Water is dropped above homes in Sun Valley during the La Tuna Canyon fire over Burbank, California, US, September 2, 2017.
Water is dropped above homes in Sun Valley during the La Tuna Canyon fire over Burbank, California, US, September 2, 2017. (Reuters)

A huge fire described as the biggest in the history of Los Angeles was raging on Saturday, forcing hundreds of people to evacuate their homes.

Mayor Eric Garcetti told reporters the blaze, which broke out Friday and lit up the hills surrounding the northern suburb of Burbank overnight, had already burnt 2,000 hectares.

"In terms of hectares involved this is probably the largest fire in L.A. city history." he added.

The Los Angeles fire was one of several major fires in the western United States.

The federal government declared state of emergencies in Montana and Washington state, where thousands of people have been evacuated.

Such emergencies are declared to release and mobilise federal resources to help fight the fires.

In Los Angeles, Garcetti has declared local state of emergency and he appealed to California Governor Jerry Brown to do the same at the state level.

The Los Angeles blaze has so far destroyed three structures, including two houses, and forced the evacuation of nearly 700 homes in various parts of the city and neighbouring Glendale, firefighters said.

Evacuation orders

Flames were visible in the hills in several neighbourhoods including Burbank, where the Disney and Warner Bros. studios are located.

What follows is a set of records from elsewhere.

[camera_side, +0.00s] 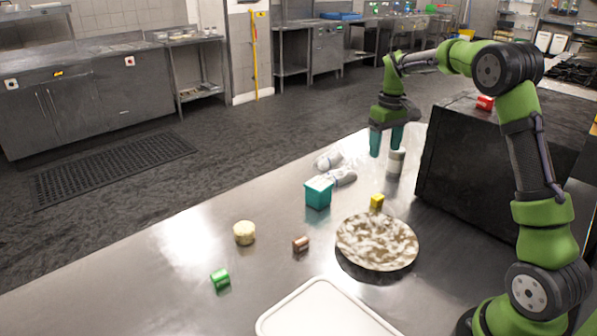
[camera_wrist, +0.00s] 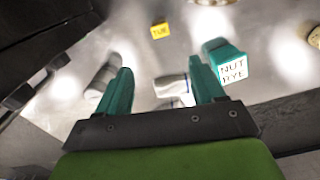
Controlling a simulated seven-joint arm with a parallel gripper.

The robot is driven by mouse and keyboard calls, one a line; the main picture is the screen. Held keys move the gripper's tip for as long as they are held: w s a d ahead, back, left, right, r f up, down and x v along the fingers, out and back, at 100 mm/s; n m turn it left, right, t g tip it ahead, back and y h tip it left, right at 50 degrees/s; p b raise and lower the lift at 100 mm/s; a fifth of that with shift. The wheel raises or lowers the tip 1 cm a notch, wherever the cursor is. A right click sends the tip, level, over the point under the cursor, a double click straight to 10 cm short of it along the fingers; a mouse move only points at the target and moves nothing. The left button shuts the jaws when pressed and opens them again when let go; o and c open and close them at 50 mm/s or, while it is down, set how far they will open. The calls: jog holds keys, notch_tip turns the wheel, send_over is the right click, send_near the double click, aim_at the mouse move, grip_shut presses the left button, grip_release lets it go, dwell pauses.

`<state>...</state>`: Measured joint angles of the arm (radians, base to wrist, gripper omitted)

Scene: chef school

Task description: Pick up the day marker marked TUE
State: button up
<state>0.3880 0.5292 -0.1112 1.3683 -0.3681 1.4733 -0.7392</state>
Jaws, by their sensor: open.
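The day marker marked TUE (camera_wrist: 160,30) is a small yellow block near the top of the wrist view, with its lettering readable. In the side view the yellow block (camera_side: 377,202) sits on the steel counter, between a teal box and a round dish. My gripper (camera_side: 386,147) is open and empty, raised above the counter behind the block, with its teal fingers pointing down. In the wrist view my gripper (camera_wrist: 160,70) has its fingers spread apart, and the yellow block lies beyond the fingertips, not between them.
A teal box (camera_side: 318,193) reads NUT RYE in the wrist view (camera_wrist: 232,70). Near the yellow block are a dish (camera_side: 410,249), grey-white items (camera_side: 340,177) and a pale cylinder (camera_side: 395,165). A black box (camera_side: 460,160) stands right. Brown (camera_side: 301,244) and green (camera_side: 220,279) blocks lie left.

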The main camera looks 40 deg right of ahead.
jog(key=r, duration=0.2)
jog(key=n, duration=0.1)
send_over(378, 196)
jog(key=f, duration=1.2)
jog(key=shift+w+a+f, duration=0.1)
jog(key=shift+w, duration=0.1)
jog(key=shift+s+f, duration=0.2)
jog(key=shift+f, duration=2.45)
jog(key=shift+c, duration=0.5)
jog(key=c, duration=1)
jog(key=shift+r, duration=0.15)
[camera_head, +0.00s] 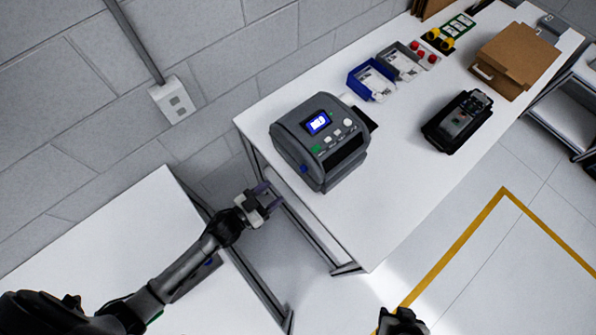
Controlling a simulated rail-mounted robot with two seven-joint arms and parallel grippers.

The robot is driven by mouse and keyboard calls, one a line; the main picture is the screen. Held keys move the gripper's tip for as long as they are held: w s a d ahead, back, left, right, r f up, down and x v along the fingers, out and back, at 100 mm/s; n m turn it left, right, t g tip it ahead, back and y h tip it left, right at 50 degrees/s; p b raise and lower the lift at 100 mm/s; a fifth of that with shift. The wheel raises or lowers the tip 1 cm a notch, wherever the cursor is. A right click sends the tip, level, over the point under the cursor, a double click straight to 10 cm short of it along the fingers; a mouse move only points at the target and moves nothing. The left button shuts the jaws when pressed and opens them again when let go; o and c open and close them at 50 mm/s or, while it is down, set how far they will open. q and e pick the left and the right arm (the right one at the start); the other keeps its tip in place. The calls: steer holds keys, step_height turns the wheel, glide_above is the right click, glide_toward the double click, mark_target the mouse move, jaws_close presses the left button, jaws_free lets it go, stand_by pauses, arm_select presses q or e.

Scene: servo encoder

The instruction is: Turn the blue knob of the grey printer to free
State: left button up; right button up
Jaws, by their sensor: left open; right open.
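The grey printer (318,140) stands on the white table, with a lit blue screen (318,122) and several buttons on its top. Its small blue knob (304,169) is low on the side facing my left arm; which way it is turned is too small to tell. My left gripper (269,196) is open and empty, beside the table's near-left edge, to the left of and below the knob, apart from it. My right gripper (402,322) shows only in part at the bottom edge, off the table, with nothing seen in it.
The white table (385,215) has clear room right of the printer. A black device (458,121), a blue bin (371,80), a grey bin (402,61) and a cardboard box (515,58) stand further back. Another white table (115,225) lies under my left arm. A wall socket (173,100) is behind.

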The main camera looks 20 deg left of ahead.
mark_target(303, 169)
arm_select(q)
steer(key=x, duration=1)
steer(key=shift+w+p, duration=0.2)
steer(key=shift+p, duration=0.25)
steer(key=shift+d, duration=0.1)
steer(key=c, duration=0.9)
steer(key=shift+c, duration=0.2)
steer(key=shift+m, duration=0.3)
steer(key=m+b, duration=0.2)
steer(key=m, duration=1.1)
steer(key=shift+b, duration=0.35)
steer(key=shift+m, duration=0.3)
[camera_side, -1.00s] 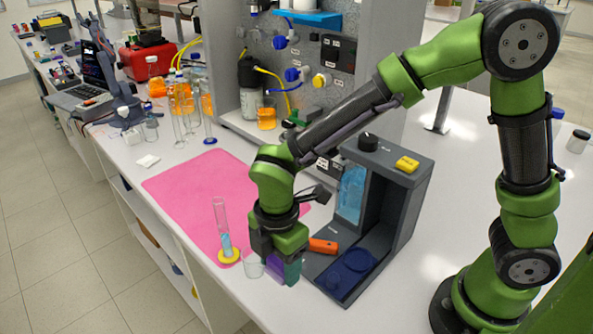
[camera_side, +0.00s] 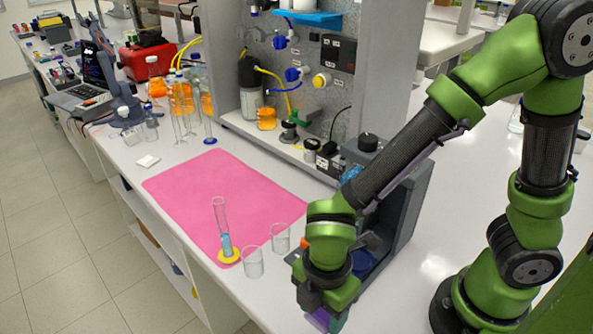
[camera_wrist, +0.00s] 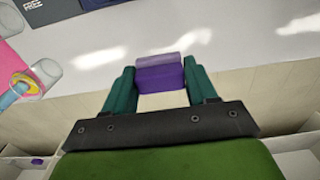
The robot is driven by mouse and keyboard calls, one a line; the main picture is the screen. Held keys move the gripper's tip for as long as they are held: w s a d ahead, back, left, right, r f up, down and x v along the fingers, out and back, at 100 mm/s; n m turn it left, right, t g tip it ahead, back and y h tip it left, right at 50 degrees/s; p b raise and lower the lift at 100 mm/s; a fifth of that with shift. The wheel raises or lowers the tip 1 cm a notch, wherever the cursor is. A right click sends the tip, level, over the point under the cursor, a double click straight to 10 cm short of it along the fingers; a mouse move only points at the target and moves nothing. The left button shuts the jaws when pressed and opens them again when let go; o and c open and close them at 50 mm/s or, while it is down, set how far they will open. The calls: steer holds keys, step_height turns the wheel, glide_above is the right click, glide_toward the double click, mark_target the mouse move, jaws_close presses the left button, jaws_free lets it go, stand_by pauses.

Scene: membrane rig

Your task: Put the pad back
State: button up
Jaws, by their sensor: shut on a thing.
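My gripper (camera_wrist: 159,88) shows in the wrist view with its two teal fingers closed on a purple block (camera_wrist: 160,77), which looks like the pad. The block has a lighter purple upper layer. In the side view my gripper (camera_side: 324,312) is low at the bottom of the picture, near the bench's front edge, and the purple block (camera_side: 319,320) shows only in part beneath it. The block's height relative to the bench cannot be told. My arm hides much of the dark grey rig (camera_side: 407,215) behind the gripper.
A pink mat (camera_side: 215,195) lies on the bench. A cylinder with blue liquid on a yellow base (camera_side: 225,243) stands at its near corner. Two clear beakers (camera_side: 253,264) (camera_side: 281,238) stand between it and my gripper. White bench (camera_wrist: 180,40) beyond the block is clear.

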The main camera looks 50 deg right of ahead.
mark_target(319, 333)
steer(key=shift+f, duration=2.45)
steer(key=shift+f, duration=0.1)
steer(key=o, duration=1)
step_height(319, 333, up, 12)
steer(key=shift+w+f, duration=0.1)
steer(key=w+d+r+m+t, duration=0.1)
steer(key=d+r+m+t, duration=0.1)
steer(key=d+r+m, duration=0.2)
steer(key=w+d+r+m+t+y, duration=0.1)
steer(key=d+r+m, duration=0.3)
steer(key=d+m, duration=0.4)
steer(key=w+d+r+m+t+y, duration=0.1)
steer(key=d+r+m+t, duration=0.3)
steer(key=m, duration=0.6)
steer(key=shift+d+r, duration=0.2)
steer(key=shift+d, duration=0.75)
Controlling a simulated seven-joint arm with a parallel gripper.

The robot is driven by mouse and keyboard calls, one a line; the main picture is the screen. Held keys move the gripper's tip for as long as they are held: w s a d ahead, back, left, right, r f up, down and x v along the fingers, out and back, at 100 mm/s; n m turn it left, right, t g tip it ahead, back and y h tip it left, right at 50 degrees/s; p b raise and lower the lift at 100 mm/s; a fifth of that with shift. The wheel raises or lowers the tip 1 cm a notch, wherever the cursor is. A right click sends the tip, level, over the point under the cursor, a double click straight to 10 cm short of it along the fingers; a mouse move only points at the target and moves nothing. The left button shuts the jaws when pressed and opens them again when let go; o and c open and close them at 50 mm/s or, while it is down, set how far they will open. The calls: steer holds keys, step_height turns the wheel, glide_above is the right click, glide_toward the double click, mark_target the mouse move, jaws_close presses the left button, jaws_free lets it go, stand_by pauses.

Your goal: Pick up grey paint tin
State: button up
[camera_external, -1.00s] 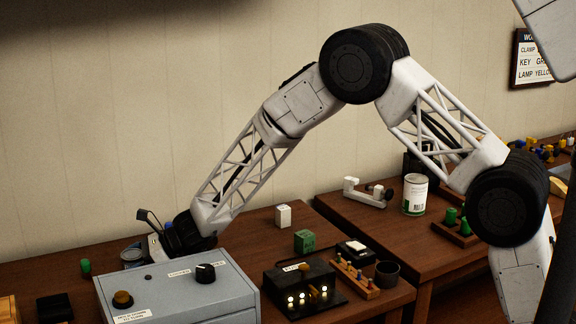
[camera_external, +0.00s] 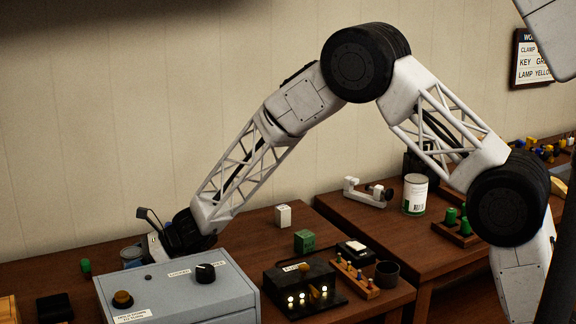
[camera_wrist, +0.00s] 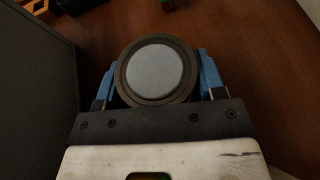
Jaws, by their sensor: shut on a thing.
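The grey paint tin (camera_wrist: 155,74) shows from above in the wrist view, with a round grey top inside a dark rim. My gripper (camera_wrist: 155,82) has its blue fingers on the tin's left and right sides and is shut on it. My gripper's fingers are also mostly hidden there, behind the box and my wrist. I cannot tell whether the tin touches the table.
The grey control box (camera_external: 180,290) stands close in front of the tin. A green cylinder (camera_external: 86,267) is to its left. A white block (camera_external: 283,216) and a green block (camera_external: 304,241) stand to the right. A white can (camera_external: 415,195) is on the other table.

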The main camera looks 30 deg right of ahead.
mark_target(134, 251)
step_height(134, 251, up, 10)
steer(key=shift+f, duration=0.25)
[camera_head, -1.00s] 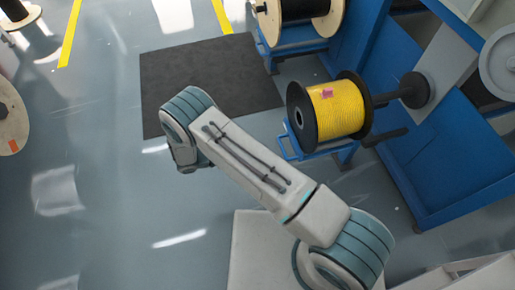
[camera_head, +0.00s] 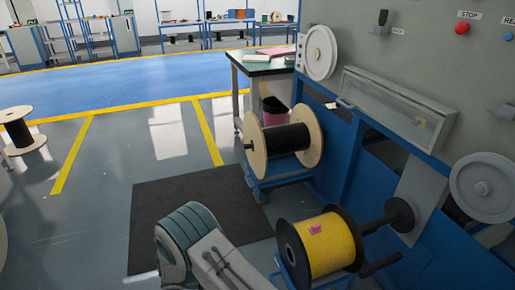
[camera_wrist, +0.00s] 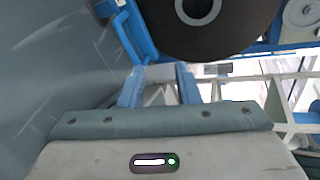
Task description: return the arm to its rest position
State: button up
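My gripper (camera_wrist: 159,88) shows in the wrist view. Two pale blue fingers stand apart above a grey-green bar, with no object held between them. It looks open and empty. In the head view, only my bent grey and teal arm shows at the bottom edge; the gripper itself is not visible there. A black-flanged spool of yellow cable (camera_head: 330,245) with a pink mark on it stands just right of the arm. A dark round flange (camera_wrist: 208,28) appears beyond the gripper in the wrist view, with a blue frame (camera_wrist: 133,32) beside it.
A wooden reel of black cable (camera_head: 285,139) sits on a blue stand behind the yellow spool. A grey and blue machine (camera_head: 400,130) fills the right side. A dark mat (camera_head: 165,205) lies on the floor. Open floor extends left, with a small reel (camera_head: 20,130) there.

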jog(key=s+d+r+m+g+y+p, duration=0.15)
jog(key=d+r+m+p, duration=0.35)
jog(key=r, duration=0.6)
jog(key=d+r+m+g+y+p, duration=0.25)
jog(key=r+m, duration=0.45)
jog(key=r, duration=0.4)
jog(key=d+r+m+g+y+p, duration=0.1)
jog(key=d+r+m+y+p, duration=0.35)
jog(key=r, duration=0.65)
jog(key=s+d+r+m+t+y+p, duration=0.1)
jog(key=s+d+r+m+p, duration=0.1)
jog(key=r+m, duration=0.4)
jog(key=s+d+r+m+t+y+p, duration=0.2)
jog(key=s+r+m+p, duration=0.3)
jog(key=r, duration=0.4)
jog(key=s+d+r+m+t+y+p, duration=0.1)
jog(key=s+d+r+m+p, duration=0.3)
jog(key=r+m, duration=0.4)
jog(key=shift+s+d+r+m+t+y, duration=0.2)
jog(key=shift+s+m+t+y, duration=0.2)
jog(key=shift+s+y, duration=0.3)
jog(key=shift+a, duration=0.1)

More than 500 firefighters were mobilised, while 100 others who had been deployed in Houston, Texas to help rescue operations after Hurricane Harvey were asked to return.

The fire, which is only ten percent controlled, broke out on the US Labor Day holiday long weekend and as the western part of the country was facing a summer heatwave.

Some access roads to the famed Yosemite National Park have been closed due to fire, as have hiking trails.

"Expect poor air quality and limited visibility due to fires in Yosemite," the park said on its website.

Authorities said wind was their main concern because it could whip up the flames and allow it to spread quickly in unpredictable directions.

Further north in Washington state, more than 4,000 homes have been evacuated because of the dangers posed by a number of fires covering 6,000 hectares.

High temperatures are forecast for the state over the next week, which could complicate firefighting efforts.

Massive forest fires also prompted evacuations in neighbouring Oregon.

In Montana, more than 20 fires were burning as near record high temperatures, wind and below normal rainfall have created a tinder box.

Wildfires in the US West have burned more than 2.9 million hectares since the beginning of the year, about 50 percent more than during the same time period in 2016, according to the National Interagency Fire Center.